Dan busyet! Dalam Perubahan UUD 1945 tidak terdapat secara khusus ayat-ayat yang membahas tentang hak ekonomi, sosial dan budaya. Hak tersebut masih tersebar di pasal-pasal pada batang tubuh Perubahan UUD 1945. Kok bisa gitu ya? Padahal tugas negara melindungi dan memastikan hak asasi warganya dilaksanakan dengan baik. Baik lah! Mungkin tidak perlu juga rincian di sana. Kita masuh punya Garis-Garis Besar Haluan Negara (GBHN) kan. Yang jelas salah satu dari hak asasi kita adalah negara berkewajiban dalam pemenuhan ekonomi, sosial dan budaya.
Hak Orang Miskin atas Kesejahteraan
Saya jadi dapat perspektif baru. Mencoba melihat sekeliling dengan perspektif tersebut. Apa yang terjadi? Memang sudah lama menyadari bahwa kemiskinan adalah tontonan sehari-hari. Namun bisa dikatakan bahwa Indonesia ini adalah negara yang penduduknya mayoritas miskin. Kebangetan miskin. Tersebar dari desa sampai kota. Sejarah kita juga begitu panjang dengan kemiskinan. Nah kemana saja negara selama ini?
Apa sih Kemiskinan itu?
Menurut pasal 1 ayat (1) UU Fakir Miskin : Fakir miskin adalah Orang yang sama sekali tidak mempunyai sumber mata pencaharian dan/atau mempunyai mata pencaharian, tetapi tidak mempunyai kemampuan memenuhi kebutuhan dasar yang layak bagi kehidupan dirinya dan/atau keluarganya.
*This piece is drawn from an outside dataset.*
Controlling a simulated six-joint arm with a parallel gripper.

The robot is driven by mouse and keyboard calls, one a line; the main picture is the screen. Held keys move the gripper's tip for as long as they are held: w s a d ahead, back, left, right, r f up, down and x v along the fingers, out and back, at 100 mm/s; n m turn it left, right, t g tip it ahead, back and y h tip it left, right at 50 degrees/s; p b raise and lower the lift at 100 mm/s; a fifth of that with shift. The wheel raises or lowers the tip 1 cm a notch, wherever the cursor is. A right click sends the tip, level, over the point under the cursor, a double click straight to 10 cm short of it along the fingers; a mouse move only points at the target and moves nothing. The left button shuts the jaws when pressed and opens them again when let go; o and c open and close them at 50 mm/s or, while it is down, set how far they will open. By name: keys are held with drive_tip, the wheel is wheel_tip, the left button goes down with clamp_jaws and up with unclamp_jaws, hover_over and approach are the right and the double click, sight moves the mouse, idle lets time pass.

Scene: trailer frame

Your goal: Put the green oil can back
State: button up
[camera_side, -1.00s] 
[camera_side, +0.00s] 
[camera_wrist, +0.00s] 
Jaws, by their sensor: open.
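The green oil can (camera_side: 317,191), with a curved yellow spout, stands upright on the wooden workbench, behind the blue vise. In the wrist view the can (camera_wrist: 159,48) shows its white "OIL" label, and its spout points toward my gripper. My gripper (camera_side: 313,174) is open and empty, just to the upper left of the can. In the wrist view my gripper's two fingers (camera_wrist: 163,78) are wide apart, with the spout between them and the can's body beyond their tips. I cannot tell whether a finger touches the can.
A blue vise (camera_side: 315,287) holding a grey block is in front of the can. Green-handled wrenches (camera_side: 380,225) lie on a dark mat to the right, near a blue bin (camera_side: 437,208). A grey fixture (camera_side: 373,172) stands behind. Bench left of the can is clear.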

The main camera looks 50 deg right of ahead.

Ditambah lagi pasal 34 ayat (1) UUD 1945 bahwa orang miskin, wanita dan anak-anak terlantar dilindungi negara.
Tapi saya amat yakin bahwa ibu pengemis yang tertidur di lampu merah diatas tak dijamin negara. Jangankan menjamin tahu saja mungkin tidak.
Padahal dalam diri ibu pengemis dan orang-orang yang senasib dengannya melekat hak kesejahteraan seperti ini :
- Memperoleh kecukupan pangan, sandang dan perumahan.
- Memperoleh pelayanan kesehatan,
- Memperoleh pendidikan yang dapat meningkatkan martabatnya
- Mendapatkan perlindungan sosial dalam membangun, mengembangkan, dan memberdayakan diri dan keluarganya sesuai dengan karakter budayanya
- Mendapatkan pelayanan sosial melalui jaminan sosial, pemberdayaan sosial dan rehabilitasi sosial dalam membangun, mengembangkan dan memberdayakan diri dan keluarganya.
- Memperoleh derajat kehidupan yang layak
- Memperoleh lingkungan hidup yang sehat
- Meningkatkan kondisi kesejahteraan yang berkesinambungan
- Memperoleh pekerjaan dan kesempatan berusaha.
Karena ibu pengemis itu tak mendapat hak kesejahteraan dari negara, dari sudut pandang ini, boleh dikatakan negara telah melakukan pelanggaran. Negara melakukan pelanggaran karena gagal memenuhi hak asasi warganya atas kesejahteraan, terutama di bidang ekonomi.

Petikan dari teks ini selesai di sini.